### THE EXERCISE
Reproduce the listing that follows with no differences at all.

### GIVEN RECORDS
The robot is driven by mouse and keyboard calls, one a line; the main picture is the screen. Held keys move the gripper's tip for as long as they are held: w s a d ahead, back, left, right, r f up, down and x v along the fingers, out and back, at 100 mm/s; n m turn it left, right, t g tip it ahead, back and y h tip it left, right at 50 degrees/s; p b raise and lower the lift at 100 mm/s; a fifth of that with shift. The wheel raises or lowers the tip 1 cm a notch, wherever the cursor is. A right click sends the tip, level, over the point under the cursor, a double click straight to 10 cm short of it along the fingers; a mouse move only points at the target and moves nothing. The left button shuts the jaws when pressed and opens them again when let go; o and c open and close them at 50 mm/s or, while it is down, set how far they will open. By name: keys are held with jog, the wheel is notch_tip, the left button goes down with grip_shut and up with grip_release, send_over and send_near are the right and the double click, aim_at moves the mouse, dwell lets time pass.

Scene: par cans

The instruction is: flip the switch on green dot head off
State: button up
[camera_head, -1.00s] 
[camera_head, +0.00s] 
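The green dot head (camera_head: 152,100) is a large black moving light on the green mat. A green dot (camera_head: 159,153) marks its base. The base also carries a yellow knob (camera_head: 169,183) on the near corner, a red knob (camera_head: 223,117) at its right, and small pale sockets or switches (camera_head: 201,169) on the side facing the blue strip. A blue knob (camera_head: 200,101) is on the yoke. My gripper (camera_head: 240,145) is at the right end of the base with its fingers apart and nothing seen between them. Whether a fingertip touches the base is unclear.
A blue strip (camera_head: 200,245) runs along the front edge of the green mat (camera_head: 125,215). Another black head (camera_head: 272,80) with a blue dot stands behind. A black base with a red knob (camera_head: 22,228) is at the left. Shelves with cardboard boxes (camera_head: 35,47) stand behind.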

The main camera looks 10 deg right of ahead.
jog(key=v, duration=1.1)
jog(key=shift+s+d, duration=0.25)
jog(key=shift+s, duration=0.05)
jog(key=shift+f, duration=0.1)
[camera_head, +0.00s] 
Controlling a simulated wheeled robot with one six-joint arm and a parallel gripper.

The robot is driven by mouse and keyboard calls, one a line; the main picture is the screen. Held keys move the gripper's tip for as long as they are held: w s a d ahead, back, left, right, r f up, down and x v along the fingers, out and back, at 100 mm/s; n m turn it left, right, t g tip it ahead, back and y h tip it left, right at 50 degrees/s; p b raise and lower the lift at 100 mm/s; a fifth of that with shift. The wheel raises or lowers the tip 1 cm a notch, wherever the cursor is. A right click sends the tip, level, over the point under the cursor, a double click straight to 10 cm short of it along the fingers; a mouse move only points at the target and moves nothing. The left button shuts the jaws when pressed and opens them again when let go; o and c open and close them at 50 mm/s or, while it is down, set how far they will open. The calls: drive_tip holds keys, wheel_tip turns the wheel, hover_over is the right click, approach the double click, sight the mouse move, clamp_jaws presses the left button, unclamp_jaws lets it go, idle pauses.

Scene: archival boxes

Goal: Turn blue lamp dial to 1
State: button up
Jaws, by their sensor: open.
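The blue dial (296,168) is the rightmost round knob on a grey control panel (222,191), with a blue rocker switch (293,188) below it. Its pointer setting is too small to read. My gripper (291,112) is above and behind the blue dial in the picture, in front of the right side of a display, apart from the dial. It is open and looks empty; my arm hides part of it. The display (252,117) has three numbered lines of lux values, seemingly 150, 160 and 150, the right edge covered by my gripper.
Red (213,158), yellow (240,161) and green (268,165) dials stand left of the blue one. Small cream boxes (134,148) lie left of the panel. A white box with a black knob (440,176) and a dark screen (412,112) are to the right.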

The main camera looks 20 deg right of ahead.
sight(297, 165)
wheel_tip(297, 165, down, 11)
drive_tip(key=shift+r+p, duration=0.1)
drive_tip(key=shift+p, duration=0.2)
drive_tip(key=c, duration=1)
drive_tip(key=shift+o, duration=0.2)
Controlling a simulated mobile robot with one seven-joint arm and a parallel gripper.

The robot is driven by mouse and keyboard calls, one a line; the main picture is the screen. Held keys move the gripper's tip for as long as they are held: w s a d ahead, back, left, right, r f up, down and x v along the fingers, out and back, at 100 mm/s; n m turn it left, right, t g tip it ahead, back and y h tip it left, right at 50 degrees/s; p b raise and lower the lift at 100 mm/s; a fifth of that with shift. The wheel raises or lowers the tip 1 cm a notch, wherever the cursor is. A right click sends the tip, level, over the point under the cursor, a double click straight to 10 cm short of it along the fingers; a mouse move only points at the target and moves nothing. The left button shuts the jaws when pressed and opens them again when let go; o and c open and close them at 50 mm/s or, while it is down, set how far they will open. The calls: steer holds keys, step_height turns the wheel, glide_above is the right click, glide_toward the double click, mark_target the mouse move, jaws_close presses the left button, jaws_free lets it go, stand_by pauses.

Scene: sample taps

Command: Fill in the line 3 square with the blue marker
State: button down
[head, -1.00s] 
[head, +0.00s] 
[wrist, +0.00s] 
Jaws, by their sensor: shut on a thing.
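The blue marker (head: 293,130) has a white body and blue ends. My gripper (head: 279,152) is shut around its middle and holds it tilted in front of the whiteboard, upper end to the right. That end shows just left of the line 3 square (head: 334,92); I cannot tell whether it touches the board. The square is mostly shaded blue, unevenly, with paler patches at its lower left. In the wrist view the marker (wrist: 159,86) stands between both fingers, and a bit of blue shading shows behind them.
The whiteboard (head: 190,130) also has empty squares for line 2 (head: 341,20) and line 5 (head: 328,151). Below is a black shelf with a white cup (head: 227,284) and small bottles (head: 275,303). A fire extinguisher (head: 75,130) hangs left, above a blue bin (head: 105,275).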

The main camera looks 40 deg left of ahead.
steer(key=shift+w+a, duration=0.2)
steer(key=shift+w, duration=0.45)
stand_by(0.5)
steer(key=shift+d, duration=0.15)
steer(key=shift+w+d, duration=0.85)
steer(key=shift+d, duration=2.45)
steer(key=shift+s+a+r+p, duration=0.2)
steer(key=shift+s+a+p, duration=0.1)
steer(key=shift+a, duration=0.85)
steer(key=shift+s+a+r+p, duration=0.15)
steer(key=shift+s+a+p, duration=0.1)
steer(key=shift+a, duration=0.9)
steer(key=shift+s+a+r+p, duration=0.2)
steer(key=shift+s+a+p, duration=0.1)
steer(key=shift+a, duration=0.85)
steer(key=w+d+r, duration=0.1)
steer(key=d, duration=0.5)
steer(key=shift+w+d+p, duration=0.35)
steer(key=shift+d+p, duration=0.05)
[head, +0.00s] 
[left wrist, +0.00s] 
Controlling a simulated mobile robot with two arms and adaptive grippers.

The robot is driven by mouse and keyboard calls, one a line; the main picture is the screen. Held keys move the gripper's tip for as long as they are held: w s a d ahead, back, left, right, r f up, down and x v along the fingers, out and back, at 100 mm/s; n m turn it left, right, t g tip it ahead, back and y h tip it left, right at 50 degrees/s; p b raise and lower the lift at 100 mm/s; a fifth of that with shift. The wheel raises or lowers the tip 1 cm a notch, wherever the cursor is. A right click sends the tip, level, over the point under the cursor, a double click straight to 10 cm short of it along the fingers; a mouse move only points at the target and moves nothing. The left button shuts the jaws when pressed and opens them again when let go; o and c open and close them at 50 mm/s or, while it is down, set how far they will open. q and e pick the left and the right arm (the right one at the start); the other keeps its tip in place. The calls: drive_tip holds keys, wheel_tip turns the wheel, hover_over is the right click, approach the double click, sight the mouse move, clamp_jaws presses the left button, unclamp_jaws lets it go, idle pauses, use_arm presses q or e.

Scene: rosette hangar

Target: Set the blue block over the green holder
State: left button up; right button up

### PROBLEM SOLUTION
The robot is driven by mouse and keyboard calls, one a line; the main picture is the screen. Held keys move the gripper's tip for as long as they are held: w s a d ahead, back, left, right, r f up, down and x v along the fingers, out and back, at 100 mm/s; n m turn it left, right, t g tip it ahead, back and y h tip it left, right at 50 degrees/s; p b raise and lower the lift at 100 mm/s; a fifth of that with shift. The wheel raises or lowers the tip 1 cm a notch, wherever the cursor is. A right click sends the tip, level, over the point under the cursor, a double click straight to 10 cm short of it along the fingers; a mouse move only points at the target and moves nothing. The left button shuts the jaws when pressed and opens them again when let go; o and c open and close them at 50 mm/s or, while it is down, set how far they will open. By name: keys are held with jog, the wheel is notch_tip, the left button goes down with grip_shut and up with grip_release, send_over and send_near are the right and the double click, aim_at moves the mouse, dwell lets time pass.

Scene: par cans

The instruction is: flip the switch on green dot head off
State: button up
[camera_head, -1.00s] 
[camera_head, +0.00s] 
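The green dot head (camera_head: 152,100) is a large black moving light on the green mat. A green dot (camera_head: 159,153) marks its base. The base also carries a yellow knob (camera_head: 169,183) on the near corner, a red knob (camera_head: 223,117) at its right, and small pale sockets or switches (camera_head: 201,169) on the side facing the blue strip. A blue knob (camera_head: 200,101) is on the yoke. My gripper (camera_head: 240,145) is at the right end of the base with its fingers apart and nothing seen between them. Whether a fingertip touches the base is unclear.
A blue strip (camera_head: 200,245) runs along the front edge of the green mat (camera_head: 125,215). Another black head (camera_head: 272,80) with a blue dot stands behind. A black base with a red knob (camera_head: 22,228) is at the left. Shelves with cardboard boxes (camera_head: 35,47) stand behind.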

The main camera looks 10 deg right of ahead.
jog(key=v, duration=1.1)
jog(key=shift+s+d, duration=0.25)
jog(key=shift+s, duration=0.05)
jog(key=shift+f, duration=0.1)
[camera_head, +0.00s] 
Controlling a simulated wheeled robot with one six-joint arm and a parallel gripper.

The robot is driven by mouse and keyboard calls, one a line; the main picture is the screen. Held keys move the gripper's tip for as long as they are held: w s a d ahead, back, left, right, r f up, down and x v along the fingers, out and back, at 100 mm/s; n m turn it left, right, t g tip it ahead, back and y h tip it left, right at 50 degrees/s; p b raise and lower the lift at 100 mm/s; a fifth of that with shift. The wheel raises or lowers the tip 1 cm a notch, wherever the cursor is. A right click sends the tip, level, over the point under the cursor, a double click straight to 10 cm short of it along the fingers; a mouse move only points at the target and moves nothing. The left button shuts the jaws when pressed and opens them again when let go; o and c open and close them at 50 mm/s or, while it is down, set how far they will open. The calls: drive_tip holds keys, wheel_tip turns the wheel, hover_over is the right click, approach the double click, sight the mouse move, clamp_jaws presses the left button, unclamp_jaws lets it go, idle pauses.

Scene: archival boxes

Goal: Turn blue lamp dial to 1
State: button up
Jaws, by their sensor: open.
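The blue dial (296,168) is the rightmost round knob on a grey control panel (222,191), with a blue rocker switch (293,188) below it. Its pointer setting is too small to read. My gripper (291,112) is above and behind the blue dial in the picture, in front of the right side of a display, apart from the dial. It is open and looks empty; my arm hides part of it. The display (252,117) has three numbered lines of lux values, seemingly 150, 160 and 150, the right edge covered by my gripper.
Red (213,158), yellow (240,161) and green (268,165) dials stand left of the blue one. Small cream boxes (134,148) lie left of the panel. A white box with a black knob (440,176) and a dark screen (412,112) are to the right.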

The main camera looks 20 deg right of ahead.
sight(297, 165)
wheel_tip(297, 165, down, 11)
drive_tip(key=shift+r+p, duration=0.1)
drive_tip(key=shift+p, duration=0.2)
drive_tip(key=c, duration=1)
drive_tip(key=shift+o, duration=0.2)
Controlling a simulated mobile robot with one seven-joint arm and a parallel gripper.

The robot is driven by mouse and keyboard calls, one a line; the main picture is the screen. Held keys move the gripper's tip for as long as they are held: w s a d ahead, back, left, right, r f up, down and x v along the fingers, out and back, at 100 mm/s; n m turn it left, right, t g tip it ahead, back and y h tip it left, right at 50 degrees/s; p b raise and lower the lift at 100 mm/s; a fifth of that with shift. The wheel raises or lowers the tip 1 cm a notch, wherever the cursor is. A right click sends the tip, level, over the point under the cursor, a double click straight to 10 cm short of it along the fingers; a mouse move only points at the target and moves nothing. The left button shuts the jaws when pressed and opens them again when let go; o and c open and close them at 50 mm/s or, while it is down, set how far they will open. The calls: steer holds keys, step_height turns the wheel, glide_above is the right click, glide_toward the double click, mark_target the mouse move, jaws_close presses the left button, jaws_free lets it go, stand_by pauses.

Scene: sample taps

Command: Fill in the line 3 square with the blue marker
State: button down
[head, -1.00s] 
[head, +0.00s] 
[wrist, +0.00s] 
Jaws, by their sensor: shut on a thing.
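The blue marker (head: 293,130) has a white body and blue ends. My gripper (head: 279,152) is shut around its middle and holds it tilted in front of the whiteboard, upper end to the right. That end shows just left of the line 3 square (head: 334,92); I cannot tell whether it touches the board. The square is mostly shaded blue, unevenly, with paler patches at its lower left. In the wrist view the marker (wrist: 159,86) stands between both fingers, and a bit of blue shading shows behind them.
The whiteboard (head: 190,130) also has empty squares for line 2 (head: 341,20) and line 5 (head: 328,151). Below is a black shelf with a white cup (head: 227,284) and small bottles (head: 275,303). A fire extinguisher (head: 75,130) hangs left, above a blue bin (head: 105,275).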

The main camera looks 40 deg left of ahead.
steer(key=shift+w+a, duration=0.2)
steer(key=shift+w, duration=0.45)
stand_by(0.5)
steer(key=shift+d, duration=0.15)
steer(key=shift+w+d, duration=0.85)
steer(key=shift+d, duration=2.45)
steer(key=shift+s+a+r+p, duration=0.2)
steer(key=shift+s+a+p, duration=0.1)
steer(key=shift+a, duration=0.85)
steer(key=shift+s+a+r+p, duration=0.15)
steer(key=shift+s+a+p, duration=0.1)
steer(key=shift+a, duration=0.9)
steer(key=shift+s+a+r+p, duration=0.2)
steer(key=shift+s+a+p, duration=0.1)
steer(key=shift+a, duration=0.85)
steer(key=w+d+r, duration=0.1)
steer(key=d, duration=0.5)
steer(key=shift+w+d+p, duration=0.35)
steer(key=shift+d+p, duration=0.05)
[head, +0.00s] 
[left wrist, +0.00s] 
Controlling a simulated mobile robot with two arms and adaptive grippers.

The robot is driven by mouse and keyboard calls, one a line; the main picture is the screen. Held keys move the gripper's tip for as long as they are held: w s a d ahead, back, left, right, r f up, down and x v along the fingers, out and back, at 100 mm/s; n m turn it left, right, t g tip it ahead, back and y h tip it left, right at 50 degrees/s; p b raise and lower the lift at 100 mm/s; a fifth of that with shift. The wheel raises or lowers the tip 1 cm a notch, wherever the cursor is. A right click sends the tip, level, over the point under the cursor, a double click straight to 10 cm short of it along the fingers; a mouse move only points at the target and moves nothing. The left button shuts the jaws when pressed and opens them again when let go; o and c open and close them at 50 mm/s or, while it is down, set how far they will open. q and e pick the left and the right arm (the right one at the start); the other keeps its tip in place. The calls: drive_tip holds keys, wheel_tip turns the wheel, hover_over is the right click, approach the double click, sight the mouse move, clamp_jaws presses the left button, unclamp_jaws lets it go, idle pauses, use_arm presses q or e.

Scene: rosette hangar

Target: Set the blue block over the green holder
State: left button up; right button up

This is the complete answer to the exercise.